[WHAT YOU NEED TO DO] Return the whole listing, line for line, without the pictures in it.

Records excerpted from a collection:
# # # # # # #
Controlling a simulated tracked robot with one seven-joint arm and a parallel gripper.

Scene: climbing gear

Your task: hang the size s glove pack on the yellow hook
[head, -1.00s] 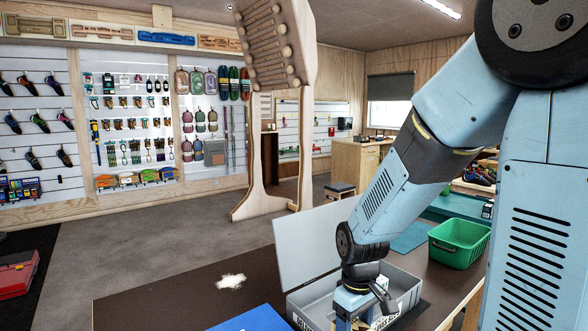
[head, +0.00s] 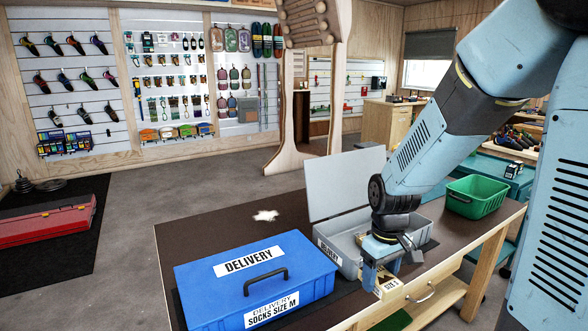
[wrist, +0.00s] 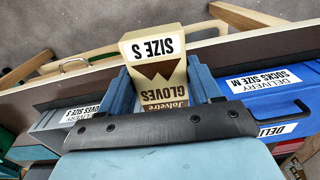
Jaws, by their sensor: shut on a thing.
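The tan glove pack (head: 388,284) has a white size S label and a dark zigzag band. In the wrist view the pack (wrist: 156,72) reads "GLOVES" and "SIZE S". My gripper (head: 382,270) is shut on it, with one blue finger on each side in the wrist view (wrist: 160,88). In the head view the pack is in front of the open grey delivery box (head: 328,257), towards the table's front edge. I cannot make out a yellow hook in either view.
A closed blue delivery box (head: 225,292) for size M socks stands left of the grey box on the dark table (head: 195,238). A green bin (head: 478,196) is at the right. Slatted walls with hanging gear (head: 175,85) are at the back, across open floor (head: 170,190).

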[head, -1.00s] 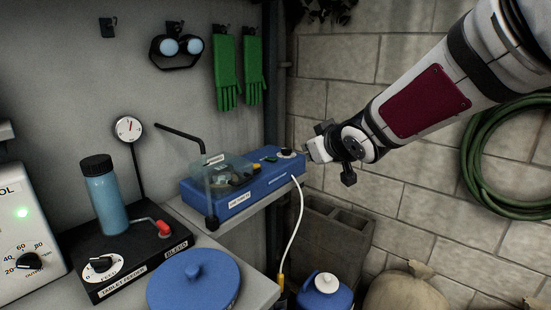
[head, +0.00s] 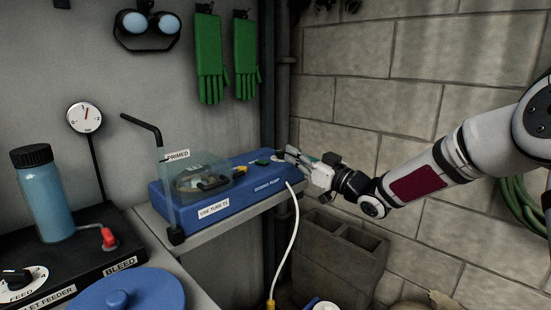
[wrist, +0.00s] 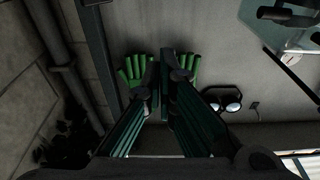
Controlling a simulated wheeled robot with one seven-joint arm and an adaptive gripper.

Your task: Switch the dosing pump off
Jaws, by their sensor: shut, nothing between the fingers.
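The blue dosing pump (head: 240,196) sits on a grey shelf against the wall in the head view. Contact cannot be told. The shut fingers (wrist: 160,75) also show in the wrist view.
A white hose (head: 292,225) hangs from the pump's right front. A tablet feeder (head: 75,258) with a blue bottle (head: 45,195) stands at left. Green gloves (head: 210,60) and goggles (head: 147,28) hang behind. Concrete blocks (head: 335,260) stand below right.

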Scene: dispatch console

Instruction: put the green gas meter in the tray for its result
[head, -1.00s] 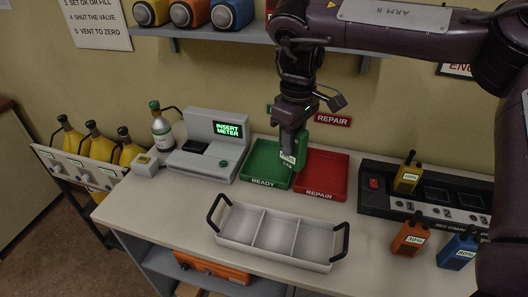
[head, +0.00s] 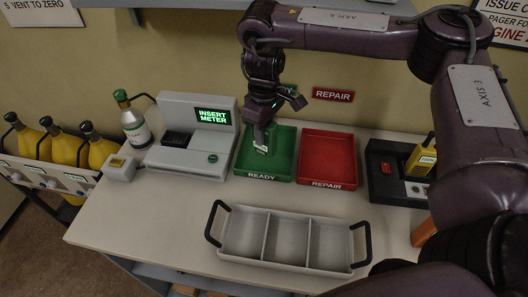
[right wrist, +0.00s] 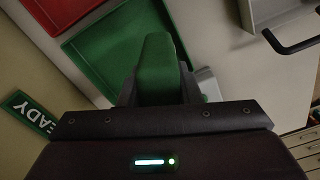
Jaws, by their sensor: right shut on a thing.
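My right gripper (head: 262,138) is shut on the green gas meter (right wrist: 160,68) and holds it over the green READY tray (head: 284,167). In the head view the meter mostly blends with the tray, and its pale label (head: 261,149) shows below the fingers. I cannot tell whether it touches the tray floor. In the right wrist view the meter stands between the fingers, with the green tray (right wrist: 95,50) behind it. The red REPAIR tray (head: 328,158) is empty, just right of the green one. My left gripper is out of view.
The test station (head: 195,140) left of the green tray reads INSERT METER. A white three-part carrier (head: 288,240) with black handles stands in front, empty. A charger (head: 385,185) holding a yellow meter (head: 422,158) is at right. A gas bottle (head: 133,122) stands at left.

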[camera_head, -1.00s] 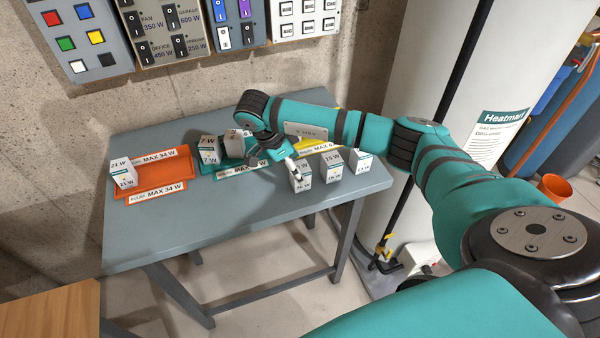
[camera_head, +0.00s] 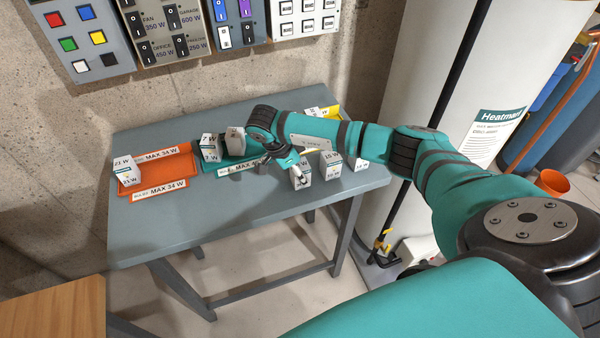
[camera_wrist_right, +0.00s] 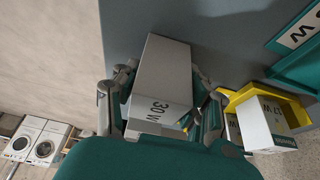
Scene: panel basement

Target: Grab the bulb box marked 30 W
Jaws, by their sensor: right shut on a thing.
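The white and grey bulb box marked 30 W (camera_wrist_right: 163,72) is between the fingers of my right gripper (camera_wrist_right: 158,108) in the right wrist view, its label facing the camera. The gripper is shut on it. In the head view my right gripper (camera_head: 297,168) is at this box (camera_head: 303,179), at the front of the grey table, right of the green tray. Its label is too small to read surely there. I cannot tell whether the box still touches the table. My left gripper is not in view.
Another box (camera_head: 331,166) stands close on the right, with one more beyond it. The green tray (camera_head: 236,168) and orange tray (camera_head: 160,171) hold boxes on the left. A yellow tray (camera_wrist_right: 240,95) with a box (camera_wrist_right: 262,125) shows in the wrist view. The table's front is clear.

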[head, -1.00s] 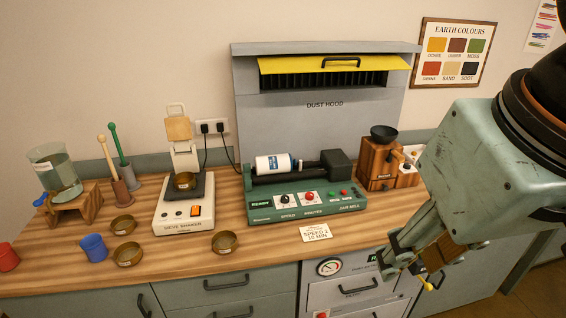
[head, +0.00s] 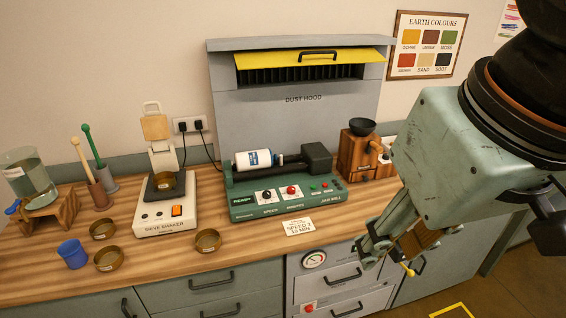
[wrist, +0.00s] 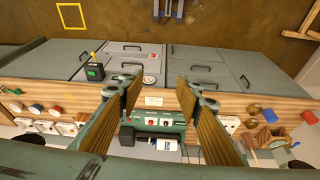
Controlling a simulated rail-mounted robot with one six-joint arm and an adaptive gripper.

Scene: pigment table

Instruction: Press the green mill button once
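The green jar mill (head: 243,212) stands on the wooden counter, a white jar (head: 254,159) on its rollers. Its front panel carries a black knob (head: 266,196), a red knob (head: 291,191) and small buttons at its right end. The green button (head: 314,187) is tiny there. In the wrist view the mill (wrist: 135,140) shows upside down, beyond and between my fingers. My gripper (head: 388,256) is in front of the counter, right of and lower than the mill, touching nothing I can see. Its two fingers are wide apart and empty in the wrist view (wrist: 160,88).
A wooden grinder (head: 358,152) stands right of the mill, the sieve shaker (head: 165,213) left of it. A speed card (head: 299,227) lies in front of the mill. Brass bowls and a blue cup (head: 73,254) are further left. The dust hood (head: 225,110) rises behind.

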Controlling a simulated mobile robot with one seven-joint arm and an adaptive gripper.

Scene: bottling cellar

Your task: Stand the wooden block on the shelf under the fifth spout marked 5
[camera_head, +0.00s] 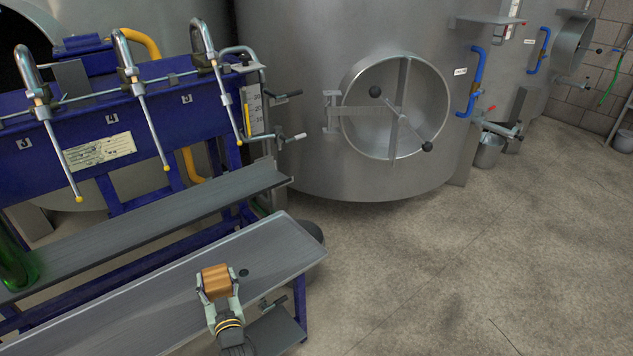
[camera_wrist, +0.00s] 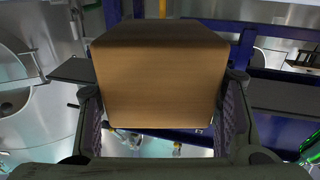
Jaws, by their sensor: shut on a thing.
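My gripper (camera_head: 218,284) is shut on the wooden block (camera_head: 215,278), which shows in front of the lower metal tray. In the wrist view the block (camera_wrist: 160,90) fills the middle, with a finger on each side. The grey shelf (camera_head: 150,232) runs under the spouts, behind and above the tray; the block is apart from it. The spout at the right (camera_head: 228,101) slants down to a tip over the shelf's right part; its plate (camera_head: 187,99) is small but seems to read 5. The plates 4 (camera_head: 111,118) and 3 (camera_head: 24,143) are to its left.
A green bottle (camera_head: 18,262) stands at the left end of the shelf. The lower tray (camera_head: 125,308) lies in front, with a dark hole near my gripper. The shelf's right part is bare. A large steel tank (camera_head: 300,100) stands behind; open floor lies right.

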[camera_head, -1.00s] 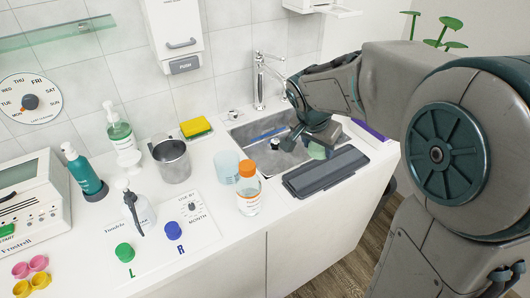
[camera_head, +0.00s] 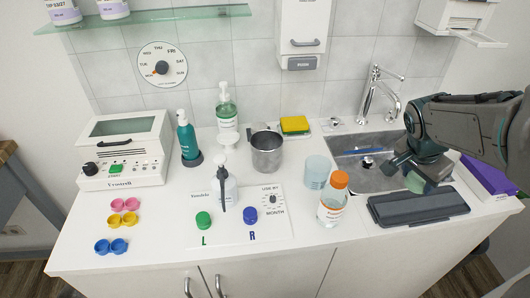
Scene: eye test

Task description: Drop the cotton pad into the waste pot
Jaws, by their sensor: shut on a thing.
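My gripper (camera_head: 405,174) is low over the sink at the right, pointing down. A small pale green thing (camera_head: 416,183) shows at its fingertips, and the jaws look closed on it. I cannot tell whether this is the cotton pad; no plain white pad can be made out elsewhere. No pot is marked as waste. A grey metal pot (camera_head: 267,158) with a handle stands upright on the counter, left of the sink. A pale blue cup (camera_head: 317,172) stands nearer the sink. My gripper is to the right of both and apart from them. The inside of the pot is mostly hidden.
An orange-capped bottle (camera_head: 332,203) stands in front of the cup. A dark grey case (camera_head: 417,206) lies before the sink (camera_head: 345,145), whose tall tap (camera_head: 378,95) rises behind.

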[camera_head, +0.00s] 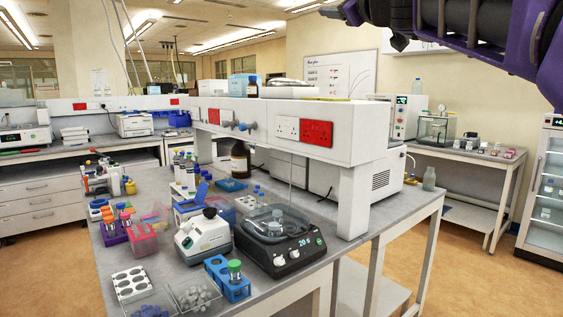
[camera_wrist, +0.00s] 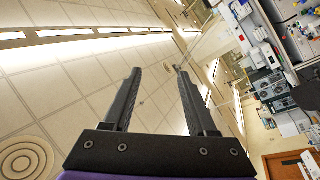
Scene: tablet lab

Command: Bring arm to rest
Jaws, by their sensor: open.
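My gripper (camera_wrist: 157,100) shows in the wrist view with its two dark fingers apart and nothing between them. It points toward the ceiling and the far side of the room, which appears tilted in that view. In the head view, part of my purple and black arm crosses the top right corner, raised well above the bench and clear of it. The gripper's fingertips cannot be made out in the head view.
Open floor (camera_head: 455,270) lies at right.

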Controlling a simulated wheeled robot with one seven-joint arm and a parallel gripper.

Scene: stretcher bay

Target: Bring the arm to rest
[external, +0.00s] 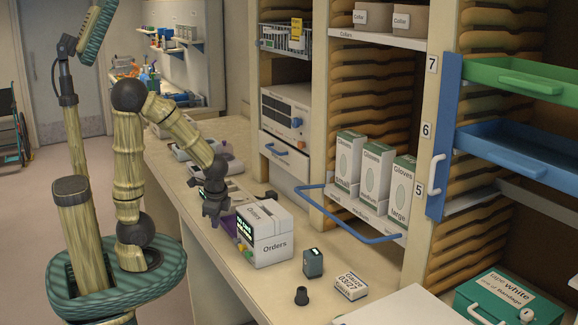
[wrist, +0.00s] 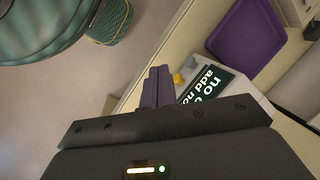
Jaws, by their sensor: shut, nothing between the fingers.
# # # # # # #
[THE OUTPUT]
Controlling a simulated tracked robot with one seven-joint arm and a parallel gripper.

Scene: climbing gear

Your task: hang the size s glove pack on the yellow hook
[head, -1.00s] 
[head, +0.00s] 
[wrist, +0.00s] 
Jaws, by their sensor: shut on a thing.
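The tan glove pack (head: 388,284) has a white size S label and a dark zigzag band. In the wrist view the pack (wrist: 156,72) reads "GLOVES" and "SIZE S". My gripper (head: 382,270) is shut on it, with one blue finger on each side in the wrist view (wrist: 160,88). In the head view the pack is in front of the open grey delivery box (head: 328,257), towards the table's front edge. I cannot make out a yellow hook in either view.
A closed blue delivery box (head: 225,292) for size M socks stands left of the grey box on the dark table (head: 195,238). A green bin (head: 478,196) is at the right. Slatted walls with hanging gear (head: 175,85) are at the back, across open floor (head: 170,190).

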[head, -1.00s] 
[head, +0.00s] 
[wrist, +0.00s] 
Controlling a simulated wheeled robot with one seven-joint arm and an adaptive gripper.

Your task: Switch the dosing pump off
Jaws, by their sensor: shut, nothing between the fingers.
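The blue dosing pump (head: 240,196) sits on a grey shelf against the wall in the head view. Contact cannot be told. The shut fingers (wrist: 160,75) also show in the wrist view.
A white hose (head: 292,225) hangs from the pump's right front. A tablet feeder (head: 75,258) with a blue bottle (head: 45,195) stands at left. Green gloves (head: 210,60) and goggles (head: 147,28) hang behind. Concrete blocks (head: 335,260) stand below right.

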Scene: dispatch console

Instruction: put the green gas meter in the tray for its result
[head, -1.00s] 
[head, +0.00s] 
[right wrist, +0.00s] 
Jaws, by their sensor: right shut on a thing.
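My right gripper (head: 262,138) is shut on the green gas meter (right wrist: 160,68) and holds it over the green READY tray (head: 284,167). In the head view the meter mostly blends with the tray, and its pale label (head: 261,149) shows below the fingers. I cannot tell whether it touches the tray floor. In the right wrist view the meter stands between the fingers, with the green tray (right wrist: 95,50) behind it. The red REPAIR tray (head: 328,158) is empty, just right of the green one. My left gripper is out of view.
The test station (head: 195,140) left of the green tray reads INSERT METER. A white three-part carrier (head: 288,240) with black handles stands in front, empty. A charger (head: 385,185) holding a yellow meter (head: 422,158) is at right. A gas bottle (head: 133,122) stands at left.

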[camera_head, -1.00s] 
[camera_head, +0.00s] 
[camera_wrist_right, +0.00s] 
Scene: panel basement

Target: Grab the bulb box marked 30 W
Jaws, by their sensor: right shut on a thing.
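The white and grey bulb box marked 30 W (camera_wrist_right: 163,72) is between the fingers of my right gripper (camera_wrist_right: 158,108) in the right wrist view, its label facing the camera. The gripper is shut on it. In the head view my right gripper (camera_head: 297,168) is at this box (camera_head: 303,179), at the front of the grey table, right of the green tray. Its label is too small to read surely there. I cannot tell whether the box still touches the table. My left gripper is not in view.
Another box (camera_head: 331,166) stands close on the right, with one more beyond it. The green tray (camera_head: 236,168) and orange tray (camera_head: 160,171) hold boxes on the left. A yellow tray (camera_wrist_right: 240,95) with a box (camera_wrist_right: 262,125) shows in the wrist view. The table's front is clear.

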[head, -1.00s] 
[head, +0.00s] 
[wrist, +0.00s] 
Controlling a simulated rail-mounted robot with one six-joint arm and an adaptive gripper.

Scene: pigment table

Instruction: Press the green mill button once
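The green jar mill (head: 243,212) stands on the wooden counter, a white jar (head: 254,159) on its rollers. Its front panel carries a black knob (head: 266,196), a red knob (head: 291,191) and small buttons at its right end. The green button (head: 314,187) is tiny there. In the wrist view the mill (wrist: 135,140) shows upside down, beyond and between my fingers. My gripper (head: 388,256) is in front of the counter, right of and lower than the mill, touching nothing I can see. Its two fingers are wide apart and empty in the wrist view (wrist: 160,88).
A wooden grinder (head: 358,152) stands right of the mill, the sieve shaker (head: 165,213) left of it. A speed card (head: 299,227) lies in front of the mill. Brass bowls and a blue cup (head: 73,254) are further left. The dust hood (head: 225,110) rises behind.

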Controlling a simulated mobile robot with one seven-joint arm and an adaptive gripper.

Scene: bottling cellar

Your task: Stand the wooden block on the shelf under the fifth spout marked 5
[camera_head, +0.00s] 
[camera_wrist, +0.00s] 
Jaws, by their sensor: shut on a thing.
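My gripper (camera_head: 218,284) is shut on the wooden block (camera_head: 215,278), which shows in front of the lower metal tray. In the wrist view the block (camera_wrist: 160,90) fills the middle, with a finger on each side. The grey shelf (camera_head: 150,232) runs under the spouts, behind and above the tray; the block is apart from it. The spout at the right (camera_head: 228,101) slants down to a tip over the shelf's right part; its plate (camera_head: 187,99) is small but seems to read 5. The plates 4 (camera_head: 111,118) and 3 (camera_head: 24,143) are to its left.
A green bottle (camera_head: 18,262) stands at the left end of the shelf. The lower tray (camera_head: 125,308) lies in front, with a dark hole near my gripper. The shelf's right part is bare. A large steel tank (camera_head: 300,100) stands behind; open floor lies right.

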[camera_head, -1.00s] 
[camera_head, +0.00s] 
Scene: eye test

Task description: Drop the cotton pad into the waste pot
Jaws, by their sensor: shut on a thing.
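My gripper (camera_head: 405,174) is low over the sink at the right, pointing down. A small pale green thing (camera_head: 416,183) shows at its fingertips, and the jaws look closed on it. I cannot tell whether this is the cotton pad; no plain white pad can be made out elsewhere. No pot is marked as waste. A grey metal pot (camera_head: 267,158) with a handle stands upright on the counter, left of the sink. A pale blue cup (camera_head: 317,172) stands nearer the sink. My gripper is to the right of both and apart from them. The inside of the pot is mostly hidden.
An orange-capped bottle (camera_head: 332,203) stands in front of the cup. A dark grey case (camera_head: 417,206) lies before the sink (camera_head: 345,145), whose tall tap (camera_head: 378,95) rises behind.

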[camera_head, +0.00s] 
[camera_wrist, +0.00s] 
Scene: tablet lab

Command: Bring arm to rest
Jaws, by their sensor: open.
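My gripper (camera_wrist: 157,100) shows in the wrist view with its two dark fingers apart and nothing between them. It points toward the ceiling and the far side of the room, which appears tilted in that view. In the head view, part of my purple and black arm crosses the top right corner, raised well above the bench and clear of it. The gripper's fingertips cannot be made out in the head view.
Open floor (camera_head: 455,270) lies at right.

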Controlling a simulated wheeled robot with one seven-joint arm and a parallel gripper.

Scene: stretcher bay

Target: Bring the arm to rest
[external, +0.00s] 
[wrist, +0.00s] 
Jaws, by their sensor: shut, nothing between the fingers.

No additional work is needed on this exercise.